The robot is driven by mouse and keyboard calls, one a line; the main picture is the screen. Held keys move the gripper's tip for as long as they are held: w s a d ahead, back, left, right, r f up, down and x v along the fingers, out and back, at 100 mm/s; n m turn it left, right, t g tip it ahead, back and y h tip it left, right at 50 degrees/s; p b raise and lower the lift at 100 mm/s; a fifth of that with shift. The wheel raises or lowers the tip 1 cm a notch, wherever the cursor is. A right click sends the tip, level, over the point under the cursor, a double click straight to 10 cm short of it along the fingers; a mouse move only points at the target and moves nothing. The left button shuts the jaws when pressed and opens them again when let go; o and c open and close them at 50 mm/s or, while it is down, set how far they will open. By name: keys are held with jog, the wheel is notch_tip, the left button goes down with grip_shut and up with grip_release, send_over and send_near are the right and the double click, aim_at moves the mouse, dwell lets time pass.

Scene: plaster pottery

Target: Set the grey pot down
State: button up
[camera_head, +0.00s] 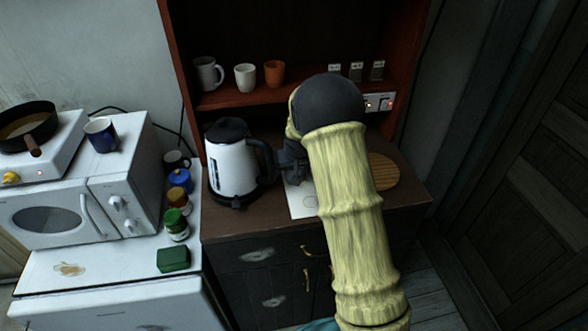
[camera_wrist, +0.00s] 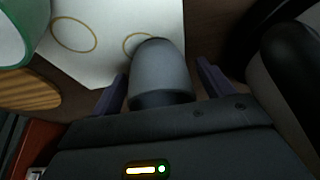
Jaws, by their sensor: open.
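The grey pot (camera_wrist: 160,75) stands between my gripper's two fingers in the wrist view. It is by a white sheet (camera_wrist: 108,45) with drawn rings, and its top end overlaps one ring (camera_wrist: 137,40). A second ring (camera_wrist: 73,33) on the sheet is bare. My gripper (camera_wrist: 160,82) is open, with a finger on each side of the pot and a visible gap at the right finger. In the head view my gripper (camera_head: 292,168) is dark and partly hidden by my arm, over the sheet (camera_head: 302,207). I cannot make out the pot there.
A white kettle (camera_head: 232,165) stands close left of my gripper. A round wooden board (camera_head: 383,171) lies right of my arm. A green and white vessel (camera_wrist: 20,35) is at the wrist view's upper left. Shelf cups (camera_head: 245,77) stand behind.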

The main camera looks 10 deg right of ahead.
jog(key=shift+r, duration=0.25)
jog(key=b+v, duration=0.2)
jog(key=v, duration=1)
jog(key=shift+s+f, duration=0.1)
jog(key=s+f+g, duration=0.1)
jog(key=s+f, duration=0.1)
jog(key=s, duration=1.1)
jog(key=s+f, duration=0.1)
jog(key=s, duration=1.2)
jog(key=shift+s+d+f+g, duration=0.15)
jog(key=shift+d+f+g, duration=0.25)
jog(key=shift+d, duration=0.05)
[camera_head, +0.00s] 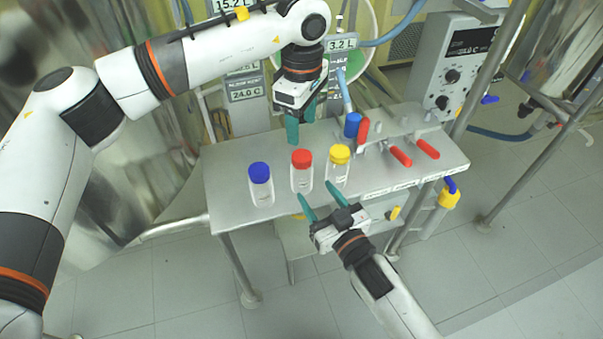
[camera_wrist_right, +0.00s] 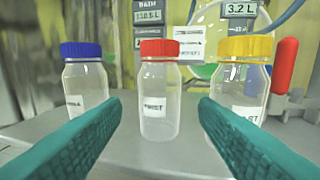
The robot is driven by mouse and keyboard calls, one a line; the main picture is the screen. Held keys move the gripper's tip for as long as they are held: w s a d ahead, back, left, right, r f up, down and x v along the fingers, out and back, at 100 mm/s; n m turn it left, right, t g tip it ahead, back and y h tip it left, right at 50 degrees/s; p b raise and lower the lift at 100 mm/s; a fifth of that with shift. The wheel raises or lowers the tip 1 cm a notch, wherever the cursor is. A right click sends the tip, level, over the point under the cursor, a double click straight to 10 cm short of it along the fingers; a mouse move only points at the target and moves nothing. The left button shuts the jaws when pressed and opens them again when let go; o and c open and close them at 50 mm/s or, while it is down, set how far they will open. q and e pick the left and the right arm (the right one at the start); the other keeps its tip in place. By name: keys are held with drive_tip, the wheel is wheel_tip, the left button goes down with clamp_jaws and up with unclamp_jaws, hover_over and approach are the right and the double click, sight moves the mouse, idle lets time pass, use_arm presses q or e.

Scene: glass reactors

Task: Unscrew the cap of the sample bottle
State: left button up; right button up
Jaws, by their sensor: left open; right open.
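Three clear sample bottles stand upright in a row on a grey metal table (camera_head: 228,165). The blue-capped bottle (camera_head: 261,186) is on the left, the red-capped bottle (camera_head: 302,172) in the middle, the yellow-capped bottle (camera_head: 338,167) on the right. All caps are on.
Red-handled valves (camera_head: 400,156) and a blue knob (camera_head: 352,124) sit on the table's right side. Display panels (camera_head: 342,43) stand behind. A control box (camera_head: 455,65) is at the back right. The table's left end is clear.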

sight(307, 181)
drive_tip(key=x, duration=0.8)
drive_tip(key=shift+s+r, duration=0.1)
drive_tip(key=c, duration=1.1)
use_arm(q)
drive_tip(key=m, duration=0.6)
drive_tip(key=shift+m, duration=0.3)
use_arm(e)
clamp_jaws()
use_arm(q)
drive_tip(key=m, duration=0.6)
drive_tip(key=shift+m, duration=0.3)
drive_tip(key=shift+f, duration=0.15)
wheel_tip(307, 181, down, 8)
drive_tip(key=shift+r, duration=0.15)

* Problem
Your task is to reproduce only the lines from the one with "Jaws, by their sensor: open." through the one with "[camera_wrist_right, +0.00s]", keeping both ends. Skip every picture.

* Result for this task
Jaws, by their sensor: open.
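The grey pot (camera_wrist: 160,75) stands between my gripper's two fingers in the wrist view. It is by a white sheet (camera_wrist: 108,45) with drawn rings, and its top end overlaps one ring (camera_wrist: 137,40). A second ring (camera_wrist: 73,33) on the sheet is bare. My gripper (camera_wrist: 160,82) is open, with a finger on each side of the pot and a visible gap at the right finger. In the head view my gripper (camera_head: 292,168) is dark and partly hidden by my arm, over the sheet (camera_head: 302,207). I cannot make out the pot there.
A white kettle (camera_head: 232,165) stands close left of my gripper. A round wooden board (camera_head: 383,171) lies right of my arm. A green and white vessel (camera_wrist: 20,35) is at the wrist view's upper left. Shelf cups (camera_head: 245,77) stand behind.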

The main camera looks 10 deg right of ahead.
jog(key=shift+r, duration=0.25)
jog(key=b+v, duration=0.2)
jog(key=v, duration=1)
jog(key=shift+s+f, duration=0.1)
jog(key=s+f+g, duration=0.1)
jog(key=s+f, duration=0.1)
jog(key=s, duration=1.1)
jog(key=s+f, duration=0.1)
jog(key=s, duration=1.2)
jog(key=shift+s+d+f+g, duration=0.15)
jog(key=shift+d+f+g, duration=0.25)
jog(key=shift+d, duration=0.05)
[camera_head, +0.00s] 
[camera_wrist_right, +0.00s] 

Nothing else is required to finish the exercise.